Re: [GIT PULL] Please pull NFS client changes for Linux 4.13
From: Linus Torvalds
Date: Fri Jul 14 2017 - 15:58:59 EST
On Fri, Jul 14, 2017 at 12:43 PM, Andrey Ryabinin
<aryabinin@xxxxxxxxxxxxx> wrote:
>
>> yet when I look at the generated code for __ip_map_lookup, I see
>>
>> movl $32, %edx #,
>> movq %r13, %rsi # class,
>> leaq 48(%rax), %rdi #, tmp126
>> call strscpy #
>>
>> what's the bug here? Look at that third argume8nt - %rdx. It is
>> initialized to 32.
>
> It's not a compiler bug, it's a bug in our strcpy().
> Whoever wrote this strcpy() into strscpy() code apparently didn't read carefully
> enough gcc manual about __builtin_object_size().
>
> Summary from https://gcc.gnu.org/onlinedocs/gcc/Object-Size-Checking.html :
>
> __builtin_object_size(ptr, type) returns a constant number of bytes from 'ptr' to the end of the object 'ptr'
> pointer points to. "type" is an integer constant from 0 to 3. If the least significant bit is clear, objects
> are whole variables, if it is set, a closest surrounding subobject is considered the object a pointer points to.
> The second bit determines if maximum or minimum of remaining bytes is computed.
>
> We have type = 0 in strcpy(), so the least significant bit is clear. So the 'ptr' is considered as a pointer to the whole
> variable i.e. pointer to struct ip_map ip;
> And the number of bytes from 'ip.m_class' to the end of the ip object is exactly 32.
>
> I suppose that changing the type to 1 should fix this bug.

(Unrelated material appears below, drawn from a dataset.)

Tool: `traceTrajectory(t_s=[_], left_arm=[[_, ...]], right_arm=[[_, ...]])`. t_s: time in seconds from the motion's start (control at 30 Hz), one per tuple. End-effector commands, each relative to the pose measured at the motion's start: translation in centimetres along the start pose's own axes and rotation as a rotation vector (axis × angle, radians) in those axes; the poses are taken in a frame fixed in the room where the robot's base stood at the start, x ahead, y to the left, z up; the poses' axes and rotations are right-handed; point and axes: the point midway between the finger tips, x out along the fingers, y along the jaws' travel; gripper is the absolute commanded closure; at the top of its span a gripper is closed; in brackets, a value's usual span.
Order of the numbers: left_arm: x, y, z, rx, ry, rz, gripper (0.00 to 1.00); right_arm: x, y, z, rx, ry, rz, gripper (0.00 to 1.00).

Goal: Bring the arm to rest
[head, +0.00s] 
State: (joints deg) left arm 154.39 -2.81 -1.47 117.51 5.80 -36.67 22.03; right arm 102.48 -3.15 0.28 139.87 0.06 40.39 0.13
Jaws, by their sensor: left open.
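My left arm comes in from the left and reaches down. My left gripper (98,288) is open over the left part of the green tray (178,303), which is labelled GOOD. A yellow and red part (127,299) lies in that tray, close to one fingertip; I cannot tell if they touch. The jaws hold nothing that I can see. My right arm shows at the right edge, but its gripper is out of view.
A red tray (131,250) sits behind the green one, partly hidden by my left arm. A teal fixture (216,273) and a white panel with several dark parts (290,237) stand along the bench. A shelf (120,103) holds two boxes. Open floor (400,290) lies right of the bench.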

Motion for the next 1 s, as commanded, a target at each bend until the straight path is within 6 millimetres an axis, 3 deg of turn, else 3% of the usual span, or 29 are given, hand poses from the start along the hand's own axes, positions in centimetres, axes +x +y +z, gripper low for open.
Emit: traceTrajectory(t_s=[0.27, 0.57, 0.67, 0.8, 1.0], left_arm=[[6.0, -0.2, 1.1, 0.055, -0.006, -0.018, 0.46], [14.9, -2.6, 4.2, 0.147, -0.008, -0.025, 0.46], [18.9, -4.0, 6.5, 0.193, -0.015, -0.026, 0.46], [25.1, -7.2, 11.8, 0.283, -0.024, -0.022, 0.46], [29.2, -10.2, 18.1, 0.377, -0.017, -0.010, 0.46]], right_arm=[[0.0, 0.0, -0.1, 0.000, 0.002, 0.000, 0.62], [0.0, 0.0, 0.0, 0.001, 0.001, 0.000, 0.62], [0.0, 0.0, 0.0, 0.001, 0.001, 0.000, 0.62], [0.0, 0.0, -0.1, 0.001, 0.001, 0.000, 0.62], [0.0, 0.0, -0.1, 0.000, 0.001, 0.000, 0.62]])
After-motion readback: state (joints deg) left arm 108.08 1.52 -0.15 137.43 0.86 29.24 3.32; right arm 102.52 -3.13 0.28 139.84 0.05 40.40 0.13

Oh, that absolutely needs to be done.
Because that "strcpy() -> strscpy()" conversion really depends on that
size being the right size (well, in this case minimal safe size) for
the actual accesses, exactly because "strscpy()" is perfectly willing
to write *past* the end of the destination string within that given
size limit (ie it reads and writes in the same 8-byte chunks).
So if you have a small target string that is contained in a big
object, then the "hardened" strcpy() code can actually end up
overwriting things past the end of the strring, even if the string
itself were to have fit in the buffer.
I note that every single use in string.h is buggy, and it worries me
that __compiletime_object_size() does this too. The only user of that
seems to be check_copy_size(), and now I'm a bit worried what that bug
may have hidden.
I find "hardening" code that adds bugs to be particularly bad and
ugly, the same way that I absolutely *hate* debugging code that turns
out to make debugging impossible (we had that with the "better" stack
tracing code that caused kernel panics to kill the machine entirely
rather than show the backtrace, and I'm still bitter about it a decade
after the fact).
There is something actively *evil* about it. Daniel, Kees, please jump on this.